Salzgitter Es soll jetzt schnell gehen mit dem Aufbau eines Netzes zur Versorgung mit Wasserstoff. Zu Wochenbeginn hat das Bundeswirtschaftsministerium unter Minister Robert Habeck nach langer Bedenkzeit seine Pläne dazu konkretisiert. Die Schlüsselrolle kommt dabei den Betreibern des Ferngasnetzes zu.

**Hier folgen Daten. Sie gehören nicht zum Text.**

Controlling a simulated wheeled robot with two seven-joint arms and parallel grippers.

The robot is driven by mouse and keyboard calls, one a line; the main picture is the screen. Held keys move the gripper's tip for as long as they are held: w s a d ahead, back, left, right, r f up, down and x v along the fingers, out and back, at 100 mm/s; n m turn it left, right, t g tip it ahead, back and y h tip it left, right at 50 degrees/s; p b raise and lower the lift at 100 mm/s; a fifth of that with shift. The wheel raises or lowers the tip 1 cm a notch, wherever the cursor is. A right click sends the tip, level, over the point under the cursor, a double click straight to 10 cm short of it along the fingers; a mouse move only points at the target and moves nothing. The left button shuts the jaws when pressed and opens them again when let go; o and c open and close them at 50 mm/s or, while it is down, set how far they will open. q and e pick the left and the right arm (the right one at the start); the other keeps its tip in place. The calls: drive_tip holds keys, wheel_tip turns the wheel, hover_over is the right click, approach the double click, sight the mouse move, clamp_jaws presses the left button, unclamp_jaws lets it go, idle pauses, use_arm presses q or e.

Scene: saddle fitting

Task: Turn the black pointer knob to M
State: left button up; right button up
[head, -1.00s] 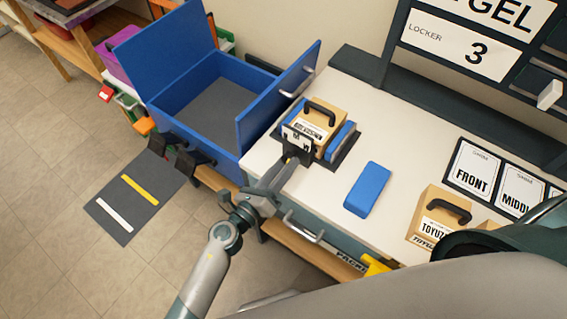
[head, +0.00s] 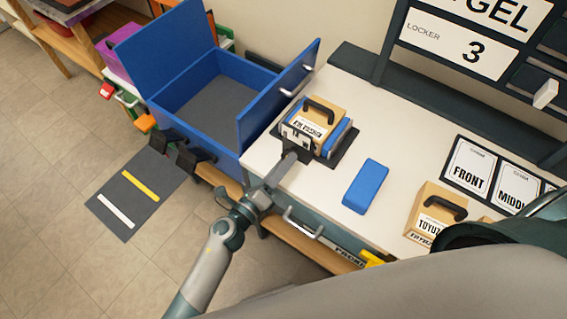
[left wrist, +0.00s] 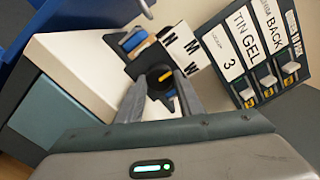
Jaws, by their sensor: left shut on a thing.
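The black pointer knob (left wrist: 160,76) with a yellow mark shows between the fingers of my left gripper (left wrist: 160,88) in the left wrist view. The gripper is shut on it. Beside the knob, a white plate (left wrist: 184,52) carries black letters, among them M. The yellow mark slants up to the right in that view; I cannot tell exactly which letter it points at. In the head view my left gripper (head: 302,138) is at the front of a fixture with blue pads (head: 338,137), and the knob is hidden. My right gripper is out of view.
A tan box (head: 323,112) with a black handle sits in the fixture. A blue block (head: 366,186) and another tan box (head: 429,210) stand on the white worktop (head: 385,150). An open blue chest (head: 240,130) stands close on the left.

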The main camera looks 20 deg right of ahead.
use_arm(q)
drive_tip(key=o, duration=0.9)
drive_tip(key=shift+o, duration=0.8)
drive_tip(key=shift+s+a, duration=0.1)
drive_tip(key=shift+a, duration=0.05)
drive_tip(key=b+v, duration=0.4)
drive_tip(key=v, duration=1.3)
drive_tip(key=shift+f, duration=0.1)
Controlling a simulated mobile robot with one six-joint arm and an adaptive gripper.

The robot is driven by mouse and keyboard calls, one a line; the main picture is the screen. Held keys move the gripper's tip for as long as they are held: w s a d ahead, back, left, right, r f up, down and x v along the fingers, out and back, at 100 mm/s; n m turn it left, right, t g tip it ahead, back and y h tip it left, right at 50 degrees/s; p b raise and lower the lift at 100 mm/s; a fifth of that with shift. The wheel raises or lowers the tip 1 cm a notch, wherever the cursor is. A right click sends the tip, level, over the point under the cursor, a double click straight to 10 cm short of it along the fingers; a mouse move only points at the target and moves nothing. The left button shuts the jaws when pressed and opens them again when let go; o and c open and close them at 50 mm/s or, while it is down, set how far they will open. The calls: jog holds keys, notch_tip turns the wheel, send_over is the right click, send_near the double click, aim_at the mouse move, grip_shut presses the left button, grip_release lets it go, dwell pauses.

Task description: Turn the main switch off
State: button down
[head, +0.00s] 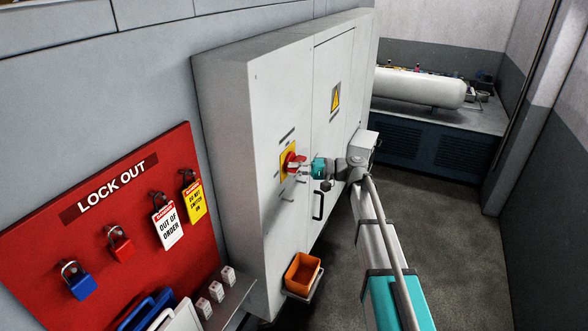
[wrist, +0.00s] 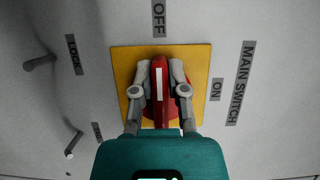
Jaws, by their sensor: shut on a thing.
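The main switch (head: 288,160) is a red rotary handle on a yellow plate, on the front of the grey cabinet (head: 265,105). In the wrist view the red handle (wrist: 159,72) with a white stripe fills the gap between the fingers. My gripper (wrist: 160,80) is shut on it, one finger on each side. The handle's length runs up the picture, in line with the OFF label (wrist: 158,18); the ON label (wrist: 216,90) is off to its right side. In the head view my gripper (head: 304,164) reaches the switch from the right and partly covers it.
A red lock-out board (head: 140,240) with padlocks and tags hangs left of the cabinet. An orange bin (head: 302,272) sits low at the cabinet front. A dark door handle (head: 319,203) is below my gripper. The floor (head: 440,210) to the right is clear.

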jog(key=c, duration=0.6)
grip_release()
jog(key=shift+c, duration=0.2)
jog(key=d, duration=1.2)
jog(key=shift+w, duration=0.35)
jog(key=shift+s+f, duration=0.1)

Die können der zuständigen Bundesnetzagentur wohl schon bis Sommer einen Vorschlag machen, wie ein Grundnetz aussehen könnte. Das sagte Ulrich Benterbusch, Geschäftsführer des Ferngasnetzbetreibers Gascade, am Mittwoch auf dem Handelsblatt Wasserstoff-Gipfel in Salzgitter. Er betonte: „Wir können kein Bundesland abhängen.“
Kritik an zu kleinem „Wasserstoff-Startnetz“
Es soll zunächst ein Netz mit einer Länge von 1700 Kilometern entstehen. Wesentliche Teile des neuen Netzes sollen aus umgewidmeten Erdgasleitungen bestehen. Auf dem Wasserstoff-Gipfel mahnte Benterbusch, das Wasserstoffnetz dürfe nicht zu klein ausfallen: „Wir müssen von Anfang an die Kapazität so auslegen, dass es langfristig reicht.“ Ein 1700-Kilometer-Netz sei viel zu klein. Ohne ausreichende Infrastruktur, führte der Gascade-Chef aus, werde „hier in Salzgitter nichts passieren und auch anderswo nichts“.

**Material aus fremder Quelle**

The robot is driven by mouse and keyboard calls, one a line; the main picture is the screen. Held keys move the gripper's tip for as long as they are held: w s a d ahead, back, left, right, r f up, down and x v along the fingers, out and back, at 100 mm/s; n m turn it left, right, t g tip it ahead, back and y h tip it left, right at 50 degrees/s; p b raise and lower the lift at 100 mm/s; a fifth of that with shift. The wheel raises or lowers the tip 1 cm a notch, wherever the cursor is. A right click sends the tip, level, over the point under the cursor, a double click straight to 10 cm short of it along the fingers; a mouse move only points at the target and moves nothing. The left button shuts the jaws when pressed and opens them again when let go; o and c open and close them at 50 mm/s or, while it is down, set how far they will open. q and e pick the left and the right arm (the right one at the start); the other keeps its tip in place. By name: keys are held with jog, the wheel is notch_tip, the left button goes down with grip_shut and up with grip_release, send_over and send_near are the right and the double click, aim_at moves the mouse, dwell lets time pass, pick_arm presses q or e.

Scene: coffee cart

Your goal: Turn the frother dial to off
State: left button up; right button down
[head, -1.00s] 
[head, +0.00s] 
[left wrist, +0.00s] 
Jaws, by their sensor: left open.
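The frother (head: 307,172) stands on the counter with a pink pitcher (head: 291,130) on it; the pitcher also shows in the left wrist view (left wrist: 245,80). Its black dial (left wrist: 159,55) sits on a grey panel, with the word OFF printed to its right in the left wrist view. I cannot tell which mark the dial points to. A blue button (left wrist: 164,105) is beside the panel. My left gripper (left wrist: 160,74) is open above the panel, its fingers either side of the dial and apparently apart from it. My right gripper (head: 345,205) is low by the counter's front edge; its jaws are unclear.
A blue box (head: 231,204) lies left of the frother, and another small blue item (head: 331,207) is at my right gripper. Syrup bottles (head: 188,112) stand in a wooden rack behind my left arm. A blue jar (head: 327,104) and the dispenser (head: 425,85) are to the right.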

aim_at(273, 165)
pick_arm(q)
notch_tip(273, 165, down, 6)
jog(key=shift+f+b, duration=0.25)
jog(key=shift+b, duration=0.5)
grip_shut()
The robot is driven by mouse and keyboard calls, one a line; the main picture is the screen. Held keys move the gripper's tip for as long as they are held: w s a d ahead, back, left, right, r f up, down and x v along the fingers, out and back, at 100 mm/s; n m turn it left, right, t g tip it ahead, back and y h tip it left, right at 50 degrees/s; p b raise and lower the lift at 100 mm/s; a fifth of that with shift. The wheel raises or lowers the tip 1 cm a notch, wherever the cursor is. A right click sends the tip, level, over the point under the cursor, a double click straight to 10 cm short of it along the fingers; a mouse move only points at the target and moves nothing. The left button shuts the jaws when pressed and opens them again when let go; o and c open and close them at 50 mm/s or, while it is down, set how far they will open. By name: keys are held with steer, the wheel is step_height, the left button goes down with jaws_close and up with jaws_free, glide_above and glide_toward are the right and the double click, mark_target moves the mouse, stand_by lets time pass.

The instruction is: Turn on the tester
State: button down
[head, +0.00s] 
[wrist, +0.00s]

Die Betreiber von Ferngasleitungen befassen sich bereits seit mehreren Jahren intensiv damit, wie ein Startnetz aussehen könnte. Anfang 2020 hatten sie erste Ideen vorgestellt. Ihre Pläne dürften aber in Zusammenarbeit mit der Bundesnetzagentur noch verändert werden. Ein Kritikpunkt: Den bisherigen Plänen zufolge bedient das Wasserstoff-Startnetz zunächst vorwiegend den Nordwesten Deutschlands. Der Süden soll erst später folgen. Die bayerische Wirtschaft hatte das heftig kritisiert.
Von links nach rechts: Klaus Stratmann (Handelsblatt), Katherina Reiche (Westenergie), Cord Landsmann(Thyssen-Krupp Uhde), Markus Exenberger (H2 Global), Tom Hautekiet (Hafen Antwerpen) und Kathrin Witsch (Handelsblatt) diskutieren den Energieträger der Zukunft, der sehr schnell zur deutschen Industrie-Realität werden muss.
(Foto: Vogt/Hergenröders)
Grüner Wasserstoff gilt als einer der wichtigsten Bausteine für eine erfolgreiche Energiewende. In Branchen, in denen strombetriebene Anwendungen keine Option sind, gilt er sogar aktuell als einzige Alternative. So setzen vor allem Stahl- und Chemiebranche auf den nachhaltigen Wasserstoff. Der wird derzeit noch aus fossilem Erdgas hergestellt, kann aber mithilfe der Elektrolyse auch auf der Basis von grünem Strom produziert werden.
Thyssen-Krupp, Arcelor Mittal und Salzgitter haben ihre Strategien mit Blick auf die Klimaziele längst auf grünen Wasserstoff ausgerichtet. Nur bislang gibt es den allenfalls in homöopathischen Dosen. Vor allem die Verteilungsfrage hatte den Hochlauf bislang massiv behindert.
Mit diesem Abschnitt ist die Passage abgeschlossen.